W niedzielę na rozmowy w sprawie zanieczyszczenia Odry przyjechali do Szczecina ministrowie z Niemiec i Polski. – Pobraliśmy ponad 150 próbek. Wszystkie laboratoria pracują 24 godziny na dobę. Część próbek wyślemy do zagranicznych laboratoriów – powiedziała na konferencji prasowej minister Moskwa.
Podkreśliła, że żadne z tych badań nie potwierdziło obecności substancji toksycznych i że w żadnych próbkach nie stwierdzono rtęci.
Fogiel: Codziennie są robione badania, żeby ustalić źródło
Także rzecznik PiS Radosław Fogiel zapewniał we wtorek, że strona polska współpracuje z niemiecką w zakresie wyrycia źródła zanieczyszczenia granicznej rzeki.

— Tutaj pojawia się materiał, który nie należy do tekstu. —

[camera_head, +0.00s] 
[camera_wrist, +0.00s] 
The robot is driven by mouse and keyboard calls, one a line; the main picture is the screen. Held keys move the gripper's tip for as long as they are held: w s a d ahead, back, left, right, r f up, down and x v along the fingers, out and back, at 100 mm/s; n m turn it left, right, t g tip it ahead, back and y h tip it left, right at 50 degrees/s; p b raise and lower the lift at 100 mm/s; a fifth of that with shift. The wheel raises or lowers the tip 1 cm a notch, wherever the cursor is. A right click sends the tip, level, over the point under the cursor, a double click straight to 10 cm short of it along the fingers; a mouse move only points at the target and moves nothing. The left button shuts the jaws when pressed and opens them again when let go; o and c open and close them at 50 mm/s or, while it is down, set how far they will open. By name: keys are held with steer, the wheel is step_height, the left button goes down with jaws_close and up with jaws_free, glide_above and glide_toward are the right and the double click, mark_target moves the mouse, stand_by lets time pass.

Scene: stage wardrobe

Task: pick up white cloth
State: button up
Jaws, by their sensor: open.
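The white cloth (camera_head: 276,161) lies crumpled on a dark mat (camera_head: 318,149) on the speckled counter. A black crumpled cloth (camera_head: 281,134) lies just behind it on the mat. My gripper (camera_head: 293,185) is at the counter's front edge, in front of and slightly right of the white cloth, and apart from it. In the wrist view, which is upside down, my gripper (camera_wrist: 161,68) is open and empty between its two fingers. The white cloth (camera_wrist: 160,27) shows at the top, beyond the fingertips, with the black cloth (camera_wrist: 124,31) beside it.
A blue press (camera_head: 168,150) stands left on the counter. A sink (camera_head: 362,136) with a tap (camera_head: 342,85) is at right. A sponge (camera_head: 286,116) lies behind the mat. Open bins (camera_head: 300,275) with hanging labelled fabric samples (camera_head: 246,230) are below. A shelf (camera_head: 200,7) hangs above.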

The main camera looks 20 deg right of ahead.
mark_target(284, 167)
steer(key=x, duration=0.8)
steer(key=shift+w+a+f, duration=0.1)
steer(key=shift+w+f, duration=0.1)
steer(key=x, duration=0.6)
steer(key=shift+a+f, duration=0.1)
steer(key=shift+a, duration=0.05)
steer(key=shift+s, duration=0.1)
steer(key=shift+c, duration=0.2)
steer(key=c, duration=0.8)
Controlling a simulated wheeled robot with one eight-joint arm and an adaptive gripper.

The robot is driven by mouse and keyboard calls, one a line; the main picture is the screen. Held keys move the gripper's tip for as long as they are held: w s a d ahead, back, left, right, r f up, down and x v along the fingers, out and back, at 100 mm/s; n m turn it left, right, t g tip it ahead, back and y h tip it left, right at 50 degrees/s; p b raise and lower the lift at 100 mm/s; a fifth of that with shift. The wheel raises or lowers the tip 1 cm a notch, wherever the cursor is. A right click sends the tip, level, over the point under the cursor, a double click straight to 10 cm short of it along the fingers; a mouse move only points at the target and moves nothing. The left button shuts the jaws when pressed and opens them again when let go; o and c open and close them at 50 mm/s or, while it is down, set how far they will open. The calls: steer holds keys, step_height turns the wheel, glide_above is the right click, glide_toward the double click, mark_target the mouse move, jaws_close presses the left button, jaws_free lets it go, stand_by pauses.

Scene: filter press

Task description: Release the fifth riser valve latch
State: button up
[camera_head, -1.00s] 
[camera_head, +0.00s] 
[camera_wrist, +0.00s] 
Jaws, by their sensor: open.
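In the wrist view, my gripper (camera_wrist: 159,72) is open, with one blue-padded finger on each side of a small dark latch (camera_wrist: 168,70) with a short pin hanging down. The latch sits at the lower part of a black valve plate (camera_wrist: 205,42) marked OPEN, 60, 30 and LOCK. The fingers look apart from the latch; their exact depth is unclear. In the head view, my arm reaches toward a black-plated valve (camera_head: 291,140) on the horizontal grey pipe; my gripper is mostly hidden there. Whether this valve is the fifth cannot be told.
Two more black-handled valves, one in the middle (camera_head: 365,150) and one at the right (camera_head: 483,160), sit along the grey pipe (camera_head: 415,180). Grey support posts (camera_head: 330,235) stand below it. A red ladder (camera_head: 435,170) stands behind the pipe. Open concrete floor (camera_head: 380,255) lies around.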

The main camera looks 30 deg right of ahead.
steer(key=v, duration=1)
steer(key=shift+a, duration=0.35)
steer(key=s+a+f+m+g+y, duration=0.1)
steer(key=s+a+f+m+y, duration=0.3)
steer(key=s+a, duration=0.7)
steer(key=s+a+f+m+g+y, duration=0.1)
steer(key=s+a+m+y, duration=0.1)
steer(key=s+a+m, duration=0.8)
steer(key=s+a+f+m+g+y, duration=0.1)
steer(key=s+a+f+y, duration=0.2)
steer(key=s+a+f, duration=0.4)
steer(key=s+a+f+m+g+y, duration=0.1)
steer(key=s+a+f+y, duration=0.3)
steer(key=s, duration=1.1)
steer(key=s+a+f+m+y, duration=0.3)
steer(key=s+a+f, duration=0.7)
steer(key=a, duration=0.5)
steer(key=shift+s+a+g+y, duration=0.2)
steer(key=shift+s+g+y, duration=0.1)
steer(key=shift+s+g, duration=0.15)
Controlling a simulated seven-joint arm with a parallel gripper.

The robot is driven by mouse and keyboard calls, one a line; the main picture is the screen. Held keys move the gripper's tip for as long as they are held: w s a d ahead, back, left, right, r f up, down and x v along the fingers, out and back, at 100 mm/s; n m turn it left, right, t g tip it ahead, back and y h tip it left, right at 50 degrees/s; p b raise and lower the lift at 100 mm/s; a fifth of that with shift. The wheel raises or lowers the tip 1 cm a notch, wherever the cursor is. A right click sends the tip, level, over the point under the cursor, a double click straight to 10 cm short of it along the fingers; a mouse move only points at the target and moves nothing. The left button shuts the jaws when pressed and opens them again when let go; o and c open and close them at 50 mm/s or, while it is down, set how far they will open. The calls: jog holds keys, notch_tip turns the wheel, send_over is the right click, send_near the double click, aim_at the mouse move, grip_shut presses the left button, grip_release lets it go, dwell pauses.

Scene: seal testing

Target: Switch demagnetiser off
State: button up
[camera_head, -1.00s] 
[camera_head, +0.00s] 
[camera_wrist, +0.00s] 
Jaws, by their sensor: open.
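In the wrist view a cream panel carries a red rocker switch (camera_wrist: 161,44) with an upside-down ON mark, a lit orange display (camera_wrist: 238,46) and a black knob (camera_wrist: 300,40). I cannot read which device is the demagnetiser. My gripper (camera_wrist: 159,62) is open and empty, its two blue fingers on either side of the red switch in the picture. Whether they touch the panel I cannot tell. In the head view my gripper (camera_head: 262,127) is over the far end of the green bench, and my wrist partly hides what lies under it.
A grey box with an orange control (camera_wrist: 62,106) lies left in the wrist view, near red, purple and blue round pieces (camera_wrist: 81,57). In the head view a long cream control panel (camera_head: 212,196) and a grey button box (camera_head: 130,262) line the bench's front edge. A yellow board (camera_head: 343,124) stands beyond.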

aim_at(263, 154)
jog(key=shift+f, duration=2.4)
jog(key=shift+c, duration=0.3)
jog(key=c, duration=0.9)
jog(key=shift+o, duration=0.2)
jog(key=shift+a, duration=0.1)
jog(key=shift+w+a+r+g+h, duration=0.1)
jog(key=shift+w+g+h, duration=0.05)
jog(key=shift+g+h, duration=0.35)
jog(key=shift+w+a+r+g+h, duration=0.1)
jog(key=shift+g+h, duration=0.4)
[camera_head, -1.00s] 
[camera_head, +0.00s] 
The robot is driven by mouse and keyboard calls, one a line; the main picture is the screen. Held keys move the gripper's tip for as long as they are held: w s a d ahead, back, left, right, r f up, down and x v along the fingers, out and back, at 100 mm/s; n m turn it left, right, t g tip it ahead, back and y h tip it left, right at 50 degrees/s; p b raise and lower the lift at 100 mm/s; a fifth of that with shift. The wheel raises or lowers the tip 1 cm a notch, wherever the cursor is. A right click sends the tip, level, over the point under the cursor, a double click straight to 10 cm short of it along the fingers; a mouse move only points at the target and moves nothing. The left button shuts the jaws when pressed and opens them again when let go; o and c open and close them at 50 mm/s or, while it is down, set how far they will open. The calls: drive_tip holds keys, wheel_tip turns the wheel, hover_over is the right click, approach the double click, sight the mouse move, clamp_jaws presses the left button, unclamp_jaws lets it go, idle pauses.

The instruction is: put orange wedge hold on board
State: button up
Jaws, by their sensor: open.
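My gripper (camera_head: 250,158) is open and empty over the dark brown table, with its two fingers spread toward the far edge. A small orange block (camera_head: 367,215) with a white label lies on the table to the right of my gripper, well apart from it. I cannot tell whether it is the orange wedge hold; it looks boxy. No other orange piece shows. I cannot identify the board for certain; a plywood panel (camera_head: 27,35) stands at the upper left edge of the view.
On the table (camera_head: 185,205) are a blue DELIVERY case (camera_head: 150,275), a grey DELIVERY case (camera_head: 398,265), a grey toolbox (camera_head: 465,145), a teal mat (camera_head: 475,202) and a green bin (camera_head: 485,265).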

– Od 26 lipca odpowiednie instytucje podejmowały działania. Były już pobierane próbki, robione badania. Rzeczywiście tam gdzieś zawiodła koordynacja i komunikacja. O tym mówił premier. Pierwsze wnioski zostały wyciągnięte i będziemy dokonywać ewaluacji tego, co się działo, tylko dzisiaj to nie jest ten czas. Niczego bym nie wykluczył – zaznaczył.
– Dzisiaj skupiamy się i to jedyne racjonalne podejście na tym, żeby usunąć skutki tego zanieczyszczenia. Po drugie, ustalić jego źródło, tutaj codziennie są robione badania. Współpracujemy ze stroną niemiecką żeby porównywać te wyniki – stwierdził Radosław Fogiel.
W woj. lubuskim nie stwierdzono rtęci
Główny Inspektorat Ochrony Środowiska poinformował, że badanie próbek wody z Odry granicznej po stronie polskiej w woj. lubuskim nie potwierdziło obecności rtęci.
W komunikacie napisano, że pobór próbek przez stronę polską prowadzony był w nurcie Odry granicznej na terenie woj. lubuskiego, natomiast po stronie niemieckiej próbki pobrane zostały na starorzeczu i dopływach Odry.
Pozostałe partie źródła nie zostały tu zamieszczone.